Through Fourier transform / frequency-domain magic (greatly oversimplifying and hand-waving in order to avoid some truly nasty math), most signals can be modeled as a sum of a potentially infinite sequence of sine waves. That means that if you can get sine waves through in a mostly linear fashion and if you can model signals as a sum of sine waves, you can get most signals through. Different signals will have different base encodings (e.g., NTSC TV, and DOCSIS QAM), and through FDM they're simply modulated (for this discussion, shifted up in frequency) to the carrier channel they need to be on. All the different signals are simply summed together. On the receiver end, it's a matter of a demodulator that picks out a band of some necessary width and demodulates it (shifts it back down in frequency), then decodes it as appropriate.

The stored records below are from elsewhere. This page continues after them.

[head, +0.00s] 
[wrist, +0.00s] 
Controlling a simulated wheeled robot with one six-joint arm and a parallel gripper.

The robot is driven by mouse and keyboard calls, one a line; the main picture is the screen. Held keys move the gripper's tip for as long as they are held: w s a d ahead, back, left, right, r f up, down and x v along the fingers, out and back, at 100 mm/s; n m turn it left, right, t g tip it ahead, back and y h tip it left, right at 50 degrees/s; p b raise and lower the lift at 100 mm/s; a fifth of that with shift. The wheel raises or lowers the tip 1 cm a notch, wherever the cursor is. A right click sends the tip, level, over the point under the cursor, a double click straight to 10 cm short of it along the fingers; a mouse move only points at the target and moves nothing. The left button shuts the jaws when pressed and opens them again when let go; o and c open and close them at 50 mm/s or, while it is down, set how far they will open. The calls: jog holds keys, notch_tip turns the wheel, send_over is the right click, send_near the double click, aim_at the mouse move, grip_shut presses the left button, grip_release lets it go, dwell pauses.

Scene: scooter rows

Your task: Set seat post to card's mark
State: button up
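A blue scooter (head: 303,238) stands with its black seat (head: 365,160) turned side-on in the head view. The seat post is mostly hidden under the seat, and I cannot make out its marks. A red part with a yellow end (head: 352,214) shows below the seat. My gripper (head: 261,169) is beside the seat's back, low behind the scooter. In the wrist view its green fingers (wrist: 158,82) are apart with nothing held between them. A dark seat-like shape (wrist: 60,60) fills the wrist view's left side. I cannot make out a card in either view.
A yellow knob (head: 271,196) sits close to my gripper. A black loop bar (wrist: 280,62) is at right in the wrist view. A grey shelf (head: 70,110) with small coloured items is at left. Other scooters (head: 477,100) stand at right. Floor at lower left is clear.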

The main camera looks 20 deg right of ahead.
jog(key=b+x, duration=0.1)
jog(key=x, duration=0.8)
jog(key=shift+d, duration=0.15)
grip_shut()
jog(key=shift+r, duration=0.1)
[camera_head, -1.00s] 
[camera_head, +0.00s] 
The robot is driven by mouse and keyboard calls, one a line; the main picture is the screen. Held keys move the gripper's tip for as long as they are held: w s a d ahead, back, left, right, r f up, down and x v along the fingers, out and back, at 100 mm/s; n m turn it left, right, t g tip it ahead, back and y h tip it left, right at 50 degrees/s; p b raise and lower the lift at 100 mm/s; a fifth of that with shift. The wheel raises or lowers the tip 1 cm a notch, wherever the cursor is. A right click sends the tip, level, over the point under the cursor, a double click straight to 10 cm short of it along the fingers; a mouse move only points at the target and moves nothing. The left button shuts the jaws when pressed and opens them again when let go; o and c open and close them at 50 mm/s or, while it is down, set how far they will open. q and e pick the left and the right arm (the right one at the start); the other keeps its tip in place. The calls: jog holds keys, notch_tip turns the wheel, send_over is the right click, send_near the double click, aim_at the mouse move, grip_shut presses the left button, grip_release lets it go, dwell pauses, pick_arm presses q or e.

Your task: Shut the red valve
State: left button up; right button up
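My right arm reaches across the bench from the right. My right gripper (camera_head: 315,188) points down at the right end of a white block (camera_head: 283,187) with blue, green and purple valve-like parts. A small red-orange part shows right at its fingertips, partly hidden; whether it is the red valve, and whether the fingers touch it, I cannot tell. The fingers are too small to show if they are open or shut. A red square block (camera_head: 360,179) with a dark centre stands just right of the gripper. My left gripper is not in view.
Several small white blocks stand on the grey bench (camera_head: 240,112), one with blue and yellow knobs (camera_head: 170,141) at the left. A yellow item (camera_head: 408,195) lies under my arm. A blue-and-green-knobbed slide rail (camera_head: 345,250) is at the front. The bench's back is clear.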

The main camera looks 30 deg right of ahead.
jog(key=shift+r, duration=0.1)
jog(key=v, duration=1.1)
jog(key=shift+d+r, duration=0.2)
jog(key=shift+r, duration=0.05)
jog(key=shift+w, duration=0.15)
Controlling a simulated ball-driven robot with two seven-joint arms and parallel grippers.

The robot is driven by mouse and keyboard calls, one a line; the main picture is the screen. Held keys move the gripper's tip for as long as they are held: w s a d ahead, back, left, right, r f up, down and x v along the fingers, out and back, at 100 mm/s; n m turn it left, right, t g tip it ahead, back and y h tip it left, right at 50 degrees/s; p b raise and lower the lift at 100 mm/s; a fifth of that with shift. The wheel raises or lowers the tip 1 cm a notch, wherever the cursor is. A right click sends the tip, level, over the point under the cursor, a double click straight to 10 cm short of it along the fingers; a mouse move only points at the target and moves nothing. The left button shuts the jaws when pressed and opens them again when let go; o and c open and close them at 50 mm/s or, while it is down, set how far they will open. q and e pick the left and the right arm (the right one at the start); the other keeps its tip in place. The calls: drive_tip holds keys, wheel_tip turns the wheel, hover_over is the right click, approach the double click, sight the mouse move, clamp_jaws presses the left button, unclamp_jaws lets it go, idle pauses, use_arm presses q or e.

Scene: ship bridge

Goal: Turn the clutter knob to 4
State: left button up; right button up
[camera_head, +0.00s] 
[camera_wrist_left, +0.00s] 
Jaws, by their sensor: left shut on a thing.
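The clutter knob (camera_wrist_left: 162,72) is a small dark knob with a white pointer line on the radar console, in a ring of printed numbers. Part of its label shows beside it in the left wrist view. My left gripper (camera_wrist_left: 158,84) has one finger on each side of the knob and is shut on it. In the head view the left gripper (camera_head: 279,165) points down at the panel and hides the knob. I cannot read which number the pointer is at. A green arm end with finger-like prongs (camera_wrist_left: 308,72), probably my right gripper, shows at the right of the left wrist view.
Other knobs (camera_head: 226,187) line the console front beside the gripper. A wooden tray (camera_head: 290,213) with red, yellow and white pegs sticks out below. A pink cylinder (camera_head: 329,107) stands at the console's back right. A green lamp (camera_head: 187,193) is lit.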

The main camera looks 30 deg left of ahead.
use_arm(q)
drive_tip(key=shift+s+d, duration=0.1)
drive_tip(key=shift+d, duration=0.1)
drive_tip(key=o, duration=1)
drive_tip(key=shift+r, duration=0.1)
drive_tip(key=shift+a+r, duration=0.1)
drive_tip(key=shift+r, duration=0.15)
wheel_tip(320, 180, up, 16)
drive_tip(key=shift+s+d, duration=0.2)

DOCSIS last time I checked uses QAM for interesting data rates, which works by using both sine waves and cosine waves summed together - because the two are out of phase by just the right angle, you can put both on the same carrier frequency and encode and decode them independently, getting you about a two for one. But it gets better - you can use the (signed) amplitude of the sine and cosine components to build a grid. On that grid, put various bit patterns to be your code words. Take the amplitudes you have and find the nearest grid point, and there's your pattern. It's a very handy encoding.
Hopefully this makes things a bit clearer. In some sense you're asking for a large chunk of a EE program in a few paragraphs, but with some hand-waving hopefully I can give you a rough idea of how it works.